That is what privatization of law enforcement with a financial incentive to “find crimes” leads to.


File a lawsuit in small claims court for your time and the fee. Not only do you get paid, you discourage this type of behavior. Disclaimer: IANAL, but I've successfully sued towing companies.

"The only thing necessary for the triumph of evil is for good men to do nothing."


Placing the burden of time and attention onto the one-time victim to ensure that chronic bad actors don't continue is not the solution that you are looking for.


What is then ?


I don’t mean to advocate vigilantism, but I’m going to:

1. Step one, file claim in small claims court, get your money back / recorded action against the towing company / etc.

2. Carry a tyre valve removal tool with you. Whenever you see one of the offending companies tow trucks parked, and either unoccupied, or the driver is distracted, remove the valves from as many of the trucks tyres as you can.
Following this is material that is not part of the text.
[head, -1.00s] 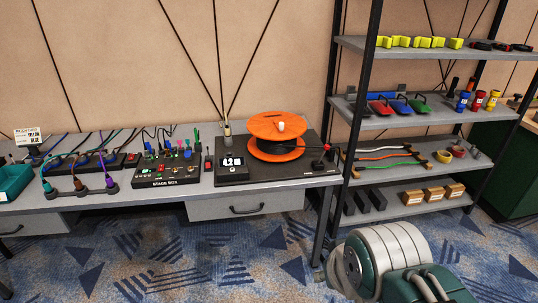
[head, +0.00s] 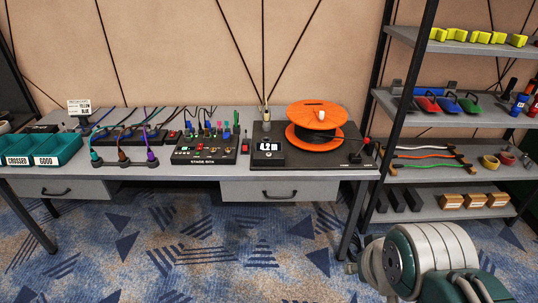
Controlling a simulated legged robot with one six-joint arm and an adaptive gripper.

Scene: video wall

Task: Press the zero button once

This shouldn’t damage the tyres, unless they are left deflated for a long period, and it’s extremely inconvenient.


So now I need to carry both a mental and a physical burden, as well as risk jail time? Neat.


Guerilla style. I like it.


Have the individuals involved charged with auto theft and have the entire company seized under civil forfeiture since they are making money off of auto theft. Basically give the company the same treatment that a poor minority would get by the legal system if they tried the same.

Also allow the use of force in defense of property wrongfully seized.


> Also allow the use of force in defense of property wrongfully seized.

Will not end well. The more aggressive towing companies in Atlanta send their operators out in pairs, wearing mirrored sunglasses, body armor and carrying sidearms like they're mercenaries. You're outmanned and outgunned.

It's like they know they're engaged in business that might upset people or something.

The police, with all their training, still shoot civilians accidentally. I really wouldn't want to test the how-not-to-shoot-civilians training of some wannabe-Blackwater towing goon.


So they basically have an armed militia stealing from civilians, with the protection of the government. How did we handle this last time?


Voting for someone who is willing to take this battle at a higher level?


There is no one running on such a platform. Because this is not one of the Big Issues pushed on us by mass media, it does not inspire the electorate to act. If you're not promising handouts for people who identify with your in-group, you're not getting anywhere in politics.


I wouldn't expect mass media to focus on local ordinances.

If you've ever been to a city council town hall, or read a local newspaper in an area where it's a problem, this is brought up regularly.

You get coverage of an example of illegal activity in the news: https://6abc.com/news/alleged-tow-trap-caught-on-camera-in-s...

Response from local politicians: https://www.phillymag.com/citified/2016/05/24/illegal-towing...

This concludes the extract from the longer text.